Direction ->
Nothing may be dropped or altered: reproduce all the data.

________________________

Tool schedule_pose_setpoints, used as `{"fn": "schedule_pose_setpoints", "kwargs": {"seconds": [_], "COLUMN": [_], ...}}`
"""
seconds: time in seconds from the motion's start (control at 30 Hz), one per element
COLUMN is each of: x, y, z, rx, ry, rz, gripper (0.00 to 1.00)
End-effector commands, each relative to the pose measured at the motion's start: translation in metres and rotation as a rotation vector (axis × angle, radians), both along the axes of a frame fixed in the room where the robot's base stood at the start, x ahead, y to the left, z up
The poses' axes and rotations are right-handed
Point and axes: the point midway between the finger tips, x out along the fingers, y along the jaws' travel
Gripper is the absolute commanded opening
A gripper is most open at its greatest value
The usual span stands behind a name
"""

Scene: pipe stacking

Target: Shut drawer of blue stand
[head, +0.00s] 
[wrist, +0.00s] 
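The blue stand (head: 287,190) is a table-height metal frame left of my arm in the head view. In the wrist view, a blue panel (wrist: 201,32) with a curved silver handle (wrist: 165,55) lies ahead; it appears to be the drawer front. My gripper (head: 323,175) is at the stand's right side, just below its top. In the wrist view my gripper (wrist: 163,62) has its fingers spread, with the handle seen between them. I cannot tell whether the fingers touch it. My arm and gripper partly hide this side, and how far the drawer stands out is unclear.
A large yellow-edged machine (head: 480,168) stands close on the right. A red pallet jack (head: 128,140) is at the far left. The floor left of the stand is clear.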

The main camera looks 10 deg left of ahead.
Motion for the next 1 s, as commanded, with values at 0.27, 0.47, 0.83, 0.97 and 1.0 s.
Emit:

________________________

Solution to this task ->
Tool schedule_pose_setpoints, used as `{"fn": "schedule_pose_setpoints", "kwargs": {"seconds": [_], "COLUMN": [_], ...}}`
"""
seconds: time in seconds from the motion's start (control at 30 Hz), one per element
COLUMN is each of: x, y, z, rx, ry, rz, gripper (0.00 to 1.00)
End-effector commands, each relative to the pose measured at the motion's start: translation in metres and rotation as a rotation vector (axis × angle, radians), both along the axes of a frame fixed in the room where the robot's base stood at the start, x ahead, y to the left, z up
The poses' axes and rotations are right-handed
Point and axes: the point midway between the finger tips, x out along the fingers, y along the jaws' travel
Gripper is the absolute commanded opening
A gripper is most open at its greatest value
The usual span stands behind a name
"""

Scene: pipe stacking

Target: Shut drawer of blue stand
[head, +0.00s] 
[wrist, +0.00s] 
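The blue stand (head: 287,190) is a table-height metal frame left of my arm in the head view. In the wrist view, a blue panel (wrist: 201,32) with a curved silver handle (wrist: 165,55) lies ahead; it appears to be the drawer front. My gripper (head: 323,175) is at the stand's right side, just below its top. In the wrist view my gripper (wrist: 163,62) has its fingers spread, with the handle seen between them. I cannot tell whether the fingers touch it. My arm and gripper partly hide this side, and how far the drawer stands out is unclear.
A large yellow-edged machine (head: 480,168) stands close on the right. A red pallet jack (head: 128,140) is at the far left. The floor left of the stand is clear.

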The main camera looks 10 deg left of ahead.
Motion for the next 1 s, as commanded, with values at 0.27, 0.47, 0.83, 0.97 and 1.0 s.
Emit:

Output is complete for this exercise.